The TCP Floor Nobody Talks About
When your application sends a query to Pinecone, the request travels through a well-known sequence: your application serializes the vector into a protobuf or JSON payload, opens (or reuses) a TCP connection, sends the request over TLS, waits for the remote server to deserialize, search its index, serialize the result, and send it back. Even on a fast network within the same AWS region, this round trip takes 1–5ms. Pinecone’s own documentation cites p50 latencies of 5–10ms for their serverless tier. Weaviate benchmarks show 1.5–4ms for single-vector queries on warm connections. Qdrant published 1.8ms p99 on their cloud offering.
These are good numbers. They represent years of engineering effort on indexing algorithms, connection pooling, and infrastructure optimization. But they are all measuring the same thing: the time to traverse a network stack twice. The actual HNSW search on the remote server typically takes 50–200 microseconds. The remaining 800–4,800 microseconds is pure network overhead. Your application spends 90–97% of its vector search latency waiting for packets to traverse the wire.

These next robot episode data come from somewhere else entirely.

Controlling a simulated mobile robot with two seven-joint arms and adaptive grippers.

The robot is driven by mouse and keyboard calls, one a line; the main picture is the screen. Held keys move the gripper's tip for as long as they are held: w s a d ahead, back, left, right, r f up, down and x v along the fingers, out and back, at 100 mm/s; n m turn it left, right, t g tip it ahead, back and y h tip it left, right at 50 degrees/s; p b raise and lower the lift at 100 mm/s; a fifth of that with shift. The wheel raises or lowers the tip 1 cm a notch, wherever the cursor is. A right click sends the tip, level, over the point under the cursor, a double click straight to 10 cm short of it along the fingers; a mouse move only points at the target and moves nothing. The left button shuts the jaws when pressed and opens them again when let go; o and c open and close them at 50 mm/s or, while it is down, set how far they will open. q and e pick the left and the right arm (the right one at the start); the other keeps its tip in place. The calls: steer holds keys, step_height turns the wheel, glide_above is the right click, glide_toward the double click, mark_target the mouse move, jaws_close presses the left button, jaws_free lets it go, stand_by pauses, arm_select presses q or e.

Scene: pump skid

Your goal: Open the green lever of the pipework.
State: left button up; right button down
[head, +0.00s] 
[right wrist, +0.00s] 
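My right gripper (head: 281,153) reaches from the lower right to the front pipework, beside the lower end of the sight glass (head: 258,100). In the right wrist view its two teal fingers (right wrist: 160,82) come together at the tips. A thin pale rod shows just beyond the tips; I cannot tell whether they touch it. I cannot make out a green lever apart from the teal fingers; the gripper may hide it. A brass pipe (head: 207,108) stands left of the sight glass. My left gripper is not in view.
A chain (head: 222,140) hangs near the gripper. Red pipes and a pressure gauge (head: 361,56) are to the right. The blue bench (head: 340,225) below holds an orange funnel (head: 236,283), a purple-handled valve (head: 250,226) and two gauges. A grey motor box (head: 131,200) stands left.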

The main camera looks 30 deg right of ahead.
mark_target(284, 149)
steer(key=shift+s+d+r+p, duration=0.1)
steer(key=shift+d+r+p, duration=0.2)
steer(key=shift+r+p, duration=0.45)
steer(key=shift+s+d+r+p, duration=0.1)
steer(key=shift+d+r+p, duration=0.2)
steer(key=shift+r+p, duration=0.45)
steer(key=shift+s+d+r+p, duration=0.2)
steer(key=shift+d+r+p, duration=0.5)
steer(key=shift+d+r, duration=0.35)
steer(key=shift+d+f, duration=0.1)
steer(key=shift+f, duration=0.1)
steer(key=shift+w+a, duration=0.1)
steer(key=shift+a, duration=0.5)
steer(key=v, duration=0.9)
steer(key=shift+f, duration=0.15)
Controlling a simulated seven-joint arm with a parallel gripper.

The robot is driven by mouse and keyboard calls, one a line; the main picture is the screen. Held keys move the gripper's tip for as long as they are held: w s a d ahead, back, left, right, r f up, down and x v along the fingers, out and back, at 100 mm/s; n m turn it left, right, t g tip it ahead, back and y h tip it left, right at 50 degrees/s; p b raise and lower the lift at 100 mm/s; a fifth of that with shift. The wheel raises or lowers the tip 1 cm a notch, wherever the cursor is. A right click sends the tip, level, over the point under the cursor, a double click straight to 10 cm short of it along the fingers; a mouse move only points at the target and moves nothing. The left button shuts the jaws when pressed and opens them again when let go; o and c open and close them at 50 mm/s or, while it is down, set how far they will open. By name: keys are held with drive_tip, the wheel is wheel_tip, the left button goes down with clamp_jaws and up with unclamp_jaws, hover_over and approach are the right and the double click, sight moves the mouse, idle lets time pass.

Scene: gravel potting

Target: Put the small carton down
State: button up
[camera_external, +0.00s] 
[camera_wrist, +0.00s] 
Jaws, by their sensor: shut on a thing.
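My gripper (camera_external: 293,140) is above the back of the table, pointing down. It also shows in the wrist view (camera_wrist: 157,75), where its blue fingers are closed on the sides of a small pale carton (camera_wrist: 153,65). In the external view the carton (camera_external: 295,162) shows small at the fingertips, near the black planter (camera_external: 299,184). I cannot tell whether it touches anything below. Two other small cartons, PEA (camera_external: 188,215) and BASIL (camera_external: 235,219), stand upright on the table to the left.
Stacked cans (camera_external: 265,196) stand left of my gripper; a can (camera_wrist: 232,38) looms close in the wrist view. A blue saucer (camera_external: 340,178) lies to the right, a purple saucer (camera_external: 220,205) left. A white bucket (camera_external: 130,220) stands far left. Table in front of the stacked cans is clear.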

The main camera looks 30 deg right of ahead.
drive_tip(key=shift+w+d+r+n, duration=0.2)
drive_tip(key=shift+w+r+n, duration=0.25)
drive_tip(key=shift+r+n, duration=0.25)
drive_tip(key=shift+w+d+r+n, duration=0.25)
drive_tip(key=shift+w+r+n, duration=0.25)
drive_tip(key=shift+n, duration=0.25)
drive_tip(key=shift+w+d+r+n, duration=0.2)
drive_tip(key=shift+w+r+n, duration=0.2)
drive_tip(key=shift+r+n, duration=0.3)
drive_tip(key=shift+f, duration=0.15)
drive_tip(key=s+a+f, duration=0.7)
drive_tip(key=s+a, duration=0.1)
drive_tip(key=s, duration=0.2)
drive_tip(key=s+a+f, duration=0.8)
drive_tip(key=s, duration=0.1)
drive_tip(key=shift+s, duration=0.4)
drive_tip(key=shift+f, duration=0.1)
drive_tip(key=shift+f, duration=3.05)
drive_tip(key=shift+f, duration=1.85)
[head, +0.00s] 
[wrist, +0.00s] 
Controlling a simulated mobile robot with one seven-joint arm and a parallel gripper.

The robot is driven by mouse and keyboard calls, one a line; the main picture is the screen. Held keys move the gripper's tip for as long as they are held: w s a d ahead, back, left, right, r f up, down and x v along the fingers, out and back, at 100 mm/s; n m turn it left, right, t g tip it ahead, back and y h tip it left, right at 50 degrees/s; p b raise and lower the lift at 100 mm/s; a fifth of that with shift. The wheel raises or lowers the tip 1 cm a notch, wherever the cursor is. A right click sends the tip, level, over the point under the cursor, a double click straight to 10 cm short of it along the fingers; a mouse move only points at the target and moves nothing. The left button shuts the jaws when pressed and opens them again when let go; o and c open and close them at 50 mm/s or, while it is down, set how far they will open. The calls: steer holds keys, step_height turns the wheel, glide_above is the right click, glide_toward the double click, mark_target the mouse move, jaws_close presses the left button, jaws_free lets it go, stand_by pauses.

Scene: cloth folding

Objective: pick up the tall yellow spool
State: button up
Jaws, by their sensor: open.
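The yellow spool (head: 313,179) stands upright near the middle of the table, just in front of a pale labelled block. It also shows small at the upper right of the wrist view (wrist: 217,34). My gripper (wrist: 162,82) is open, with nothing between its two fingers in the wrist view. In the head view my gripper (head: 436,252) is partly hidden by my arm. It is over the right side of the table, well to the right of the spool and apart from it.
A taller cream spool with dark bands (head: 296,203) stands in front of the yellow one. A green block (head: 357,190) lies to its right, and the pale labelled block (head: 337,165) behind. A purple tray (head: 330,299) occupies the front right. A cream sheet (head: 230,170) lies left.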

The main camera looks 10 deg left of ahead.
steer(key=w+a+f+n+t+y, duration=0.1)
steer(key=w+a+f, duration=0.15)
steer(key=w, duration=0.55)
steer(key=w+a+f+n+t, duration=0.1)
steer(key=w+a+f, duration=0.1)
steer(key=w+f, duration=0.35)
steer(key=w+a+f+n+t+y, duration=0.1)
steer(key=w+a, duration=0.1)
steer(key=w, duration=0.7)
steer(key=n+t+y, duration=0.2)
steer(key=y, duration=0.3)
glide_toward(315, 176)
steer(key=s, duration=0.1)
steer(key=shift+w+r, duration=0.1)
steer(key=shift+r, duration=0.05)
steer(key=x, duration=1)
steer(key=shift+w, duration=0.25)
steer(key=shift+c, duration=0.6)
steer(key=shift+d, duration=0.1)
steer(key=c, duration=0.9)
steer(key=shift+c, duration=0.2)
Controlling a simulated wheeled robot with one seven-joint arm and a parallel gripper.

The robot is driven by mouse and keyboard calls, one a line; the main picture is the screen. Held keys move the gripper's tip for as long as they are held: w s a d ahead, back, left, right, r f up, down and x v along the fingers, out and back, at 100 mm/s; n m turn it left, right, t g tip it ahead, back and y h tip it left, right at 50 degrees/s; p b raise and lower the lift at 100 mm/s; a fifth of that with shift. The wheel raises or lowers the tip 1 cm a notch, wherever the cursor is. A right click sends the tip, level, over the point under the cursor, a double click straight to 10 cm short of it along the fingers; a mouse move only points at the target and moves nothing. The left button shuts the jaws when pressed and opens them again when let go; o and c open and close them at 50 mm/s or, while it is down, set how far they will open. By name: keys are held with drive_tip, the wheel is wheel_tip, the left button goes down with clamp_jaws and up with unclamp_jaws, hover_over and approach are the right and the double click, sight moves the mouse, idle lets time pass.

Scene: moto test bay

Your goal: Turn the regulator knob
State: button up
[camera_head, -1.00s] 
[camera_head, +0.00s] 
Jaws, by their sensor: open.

Redis 8 introduced Vector Sets with the VADD and VSEARCH commands — a significant step forward in making vector search a first-class data structure. But Redis is still a network-bound server. Even running on localhost with Unix sockets, Redis vector search measures in the 0.3–1ms range. The serialization, kernel context switches, and IPC overhead impose a floor that no Redis configuration can eliminate. Redis solved the index problem. It did not solve the network problem.
In-Process HNSW: The Architecture That Wins
Cachee’s vector search runs HNSW directly inside your application process. The index lives in the same memory space as your code. A query is a function call, not a network request. There is no serialization, no deserialization, no TCP handshake, no TLS negotiation, no kernel context switch. The CPU walks the HNSW graph in L1/L2 cache, computes distance functions using SIMD instructions, and returns the result. Total latency: 1.5 microseconds for a 1M-vector index with 128 dimensions.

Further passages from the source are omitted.